Internally the validate and import functions rely a lot of these functions
getMappedRow(array $values) - this receives a row from the DataSource and maps it to
and api-ish $params array. It does this by retrieving the saved mapper submitted on
the MapField form from the UserJob and passing it through the parser-specific
getFieldMappings (for Contact the values are parsed into locations and relationship, the
others are mostly generic).
getTransformedValue Before returning getMappedRow Each field is parsed through getTransformedValue which validates
the value against field metadata. This function explodes serialized values to arrays and
converts any option values to their id. Invalid values are set to invalid_import_value.

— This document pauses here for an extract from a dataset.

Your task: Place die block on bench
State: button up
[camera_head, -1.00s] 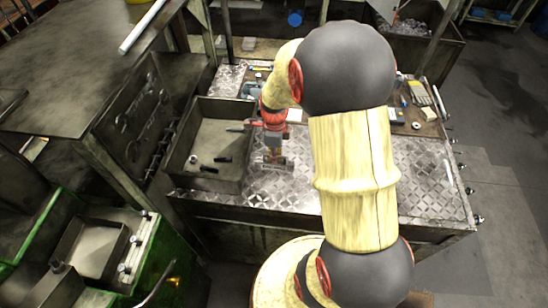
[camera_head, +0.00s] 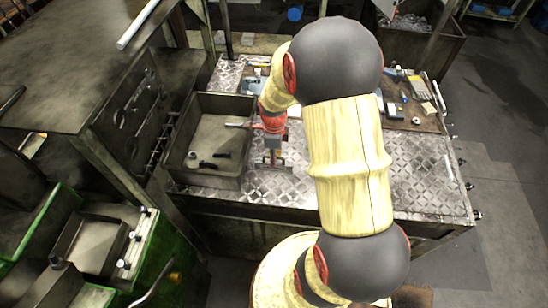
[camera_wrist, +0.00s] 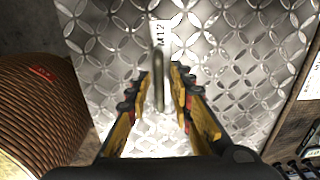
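A slim grey upright part (camera_wrist: 159,80), perhaps the die block's handle or edge, shows between my fingers in the wrist view. A white label marked M12 (camera_wrist: 161,33) lies just beyond it. My gripper (camera_wrist: 160,78) points down over the bench, its two yellow-padded fingers on either side of the part with narrow gaps. In the head view my gripper (camera_head: 272,150) is above the bench (camera_head: 345,185), just right of the grey tray. The block's body is mostly hidden, and its exact contact with the bench cannot be told.
The grey tray (camera_head: 247,182) holds a few small dark parts. A brown board (camera_head: 425,125) with tools lies at the bench's right back. A green machine (camera_head: 150,262) stands at lower left. The bench's front right is clear.

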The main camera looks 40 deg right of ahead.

Note that option values are matched in a case-insensitive way with labels, names or ids.
getFieldMetadata - gets the metadata for the specific field. Does some extra loading in
some cases.
Obsolete methods -
run
summary
preview
encloseScrub
errorFileName
And see https://github.com/civicrm/civicrm-core/pull/23721#issuecomment-1149616759
Thoughts/ todos
- Make skipColumnHeaders the default
- Move fieldSeparator from the DataSource form to the form declared by CRM_Import_Datasource_CSV
- Why not allow creation of contacts from (e.g) contribution import
- Add batch size
- Would be really good to be able to be able to specify defaults (e.g default source ie 'my spreadsheet').
It might be in the csv or not (e.g not have to add a currency column to say 'all of these are AUD')
- The UserJob type id is currently hard coded as an option list in the UserJob BAO. It
includes the ParserClass so the runImport function cannot currently be used with a non-core
parser but that feels like it will be needed for the two existing import extensions.